In this Biennale space is deployed, as nature once was, as clean and perfect an innocent territory as yet unpolluted by the human touch. This is perhaps most explicit in Indonesian artist Venzha Christ’s Evolution of the Unknown #02 (2016), where conversations with an astronomer and an astrophysicist can be heard in an installation incorporating four suspended sculptures looking like early communication satellites. As signs of an optimistic future these are flawed because these look more like classic 1960s prototypes than contemporary forms with their associations of terrestrial surveillance and military targeting.

Venzha-Christ, 'Evolution of the Unknown #02', 2016 installation view. Image courtesy SeMA Biennale Mediacity Seoul.

Venzha-Christ, ‘Evolution of the Unknown #02’, 2016 installation view. Image courtesy SeMA Biennale Mediacity Seoul.
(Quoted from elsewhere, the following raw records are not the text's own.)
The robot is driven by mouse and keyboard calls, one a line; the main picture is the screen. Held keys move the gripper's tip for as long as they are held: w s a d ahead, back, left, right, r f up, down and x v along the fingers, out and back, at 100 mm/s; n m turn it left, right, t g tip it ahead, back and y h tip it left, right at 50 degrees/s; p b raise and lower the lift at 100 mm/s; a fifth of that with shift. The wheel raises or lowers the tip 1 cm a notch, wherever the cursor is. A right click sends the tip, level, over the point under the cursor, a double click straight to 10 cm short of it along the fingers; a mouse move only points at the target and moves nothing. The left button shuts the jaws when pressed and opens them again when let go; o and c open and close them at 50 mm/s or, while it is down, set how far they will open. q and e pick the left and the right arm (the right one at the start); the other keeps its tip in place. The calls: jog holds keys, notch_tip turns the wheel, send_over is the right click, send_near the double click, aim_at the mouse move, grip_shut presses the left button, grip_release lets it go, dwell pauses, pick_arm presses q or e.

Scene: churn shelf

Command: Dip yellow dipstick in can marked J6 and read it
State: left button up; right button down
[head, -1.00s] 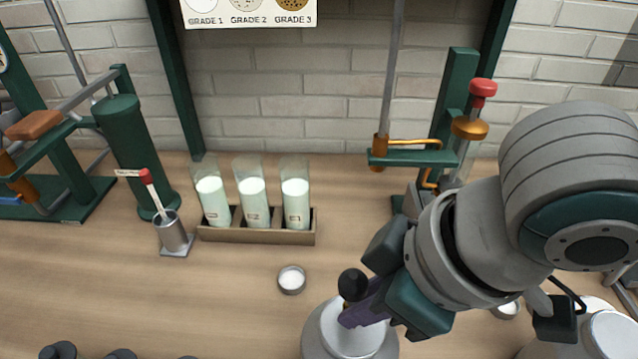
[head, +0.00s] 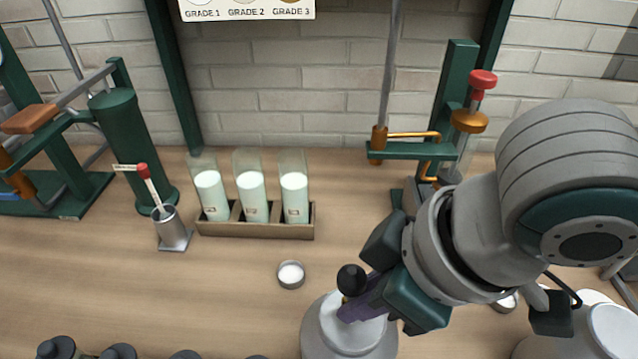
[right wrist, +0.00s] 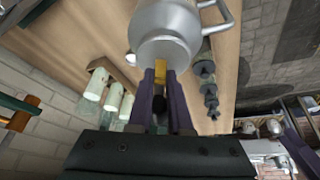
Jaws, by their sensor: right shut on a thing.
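My right gripper (head: 362,305), with purple fingers, is shut on the yellow dipstick (head: 345,298), which has a round black knob (head: 351,279) on top. The dipstick is over the mouth of a grey metal can (head: 347,343) at the bottom centre of the head view. In the right wrist view, a short yellow piece (right wrist: 161,68) shows between the fingers, with the can (right wrist: 168,20) right beyond it. I cannot tell how deep the stick's lower end is. No mark on this can is readable. My left gripper is not in view.
A wooden rack (head: 255,230) of several milk-filled glass tubes stands at the back. A small metal dish (head: 290,274) sits left of the can. A small cup (head: 171,228) holds a red-tipped stick. Dark knobbed weights (head: 58,347) line the front edge. Another can (head: 612,330) stands at right.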

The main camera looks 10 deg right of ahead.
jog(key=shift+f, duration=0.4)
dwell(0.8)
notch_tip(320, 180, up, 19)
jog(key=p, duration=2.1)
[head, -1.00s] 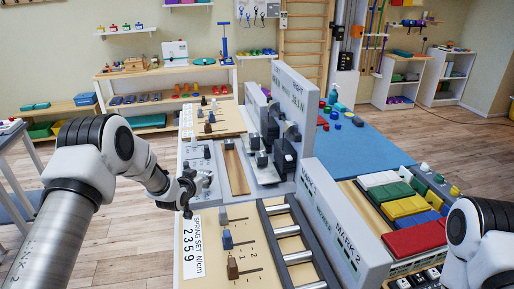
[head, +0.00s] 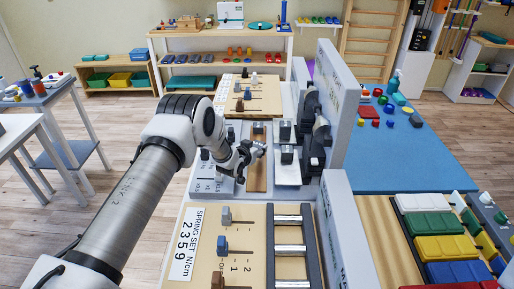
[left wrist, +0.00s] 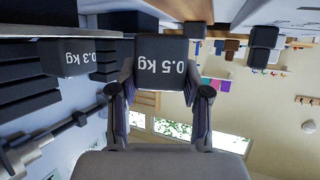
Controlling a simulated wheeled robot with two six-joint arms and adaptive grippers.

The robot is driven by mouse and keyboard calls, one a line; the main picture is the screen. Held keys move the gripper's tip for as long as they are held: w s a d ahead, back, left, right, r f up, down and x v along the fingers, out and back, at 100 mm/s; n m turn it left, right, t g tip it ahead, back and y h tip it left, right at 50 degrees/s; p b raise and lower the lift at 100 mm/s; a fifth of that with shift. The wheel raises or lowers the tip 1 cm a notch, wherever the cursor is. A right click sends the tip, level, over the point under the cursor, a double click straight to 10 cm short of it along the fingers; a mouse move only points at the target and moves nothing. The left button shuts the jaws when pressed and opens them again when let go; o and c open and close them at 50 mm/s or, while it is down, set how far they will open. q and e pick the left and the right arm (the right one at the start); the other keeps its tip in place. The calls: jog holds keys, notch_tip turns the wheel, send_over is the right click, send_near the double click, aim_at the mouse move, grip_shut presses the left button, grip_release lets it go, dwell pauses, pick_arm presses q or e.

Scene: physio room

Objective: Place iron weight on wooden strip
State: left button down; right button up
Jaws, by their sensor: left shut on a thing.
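My left gripper (head: 246,153) is shut on a dark iron weight marked 0.5 kg (left wrist: 161,62), which shows upside down between the fingers in the left wrist view. In the head view the gripper is over the wooden strip (head: 257,180), a narrow brown board running away from me on the bench. The gripper hides part of the strip. I cannot tell the gap between weight and strip. My right gripper is not in view.
Another weight, marked 0.3 kg (left wrist: 78,57), shows in the left wrist view. Dark-topped blocks (head: 287,153) stand just right of the strip, beside a tall grey panel (head: 343,110). A spring board (head: 235,270) with a metal-runged frame (head: 290,249) lies nearer me.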

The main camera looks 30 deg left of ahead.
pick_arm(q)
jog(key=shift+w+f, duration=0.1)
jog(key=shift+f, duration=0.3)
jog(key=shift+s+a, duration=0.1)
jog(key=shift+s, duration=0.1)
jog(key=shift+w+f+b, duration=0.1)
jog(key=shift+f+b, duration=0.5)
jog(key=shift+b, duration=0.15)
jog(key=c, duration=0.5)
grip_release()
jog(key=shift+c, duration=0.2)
Spread between three venues, in separate districts of the city, it is apparent that many hours must be devoted to the exhibits, unfolding over long durations, in order to appreciate this show. Outside the main museum venue Sara Hendren’s Slope: Intercept (2016) is an inconsequential looking piece of skate park paraphernalia, arranged perpendicular to the entrance. It sets the scene before the show gets underway. In another public space it could be overlooked, here it is something that might trip you up just when you think you are starting to have fun.

Marguerite Humeau, 'Black Mamba', 2016, installation view. Photo and image courtesy Andrew Stooke.

Marguerite Humeau, ‘Black Mamba’, 2015, installation view. Photo: Andrew Stooke. Image courtesy Andrew Stooke.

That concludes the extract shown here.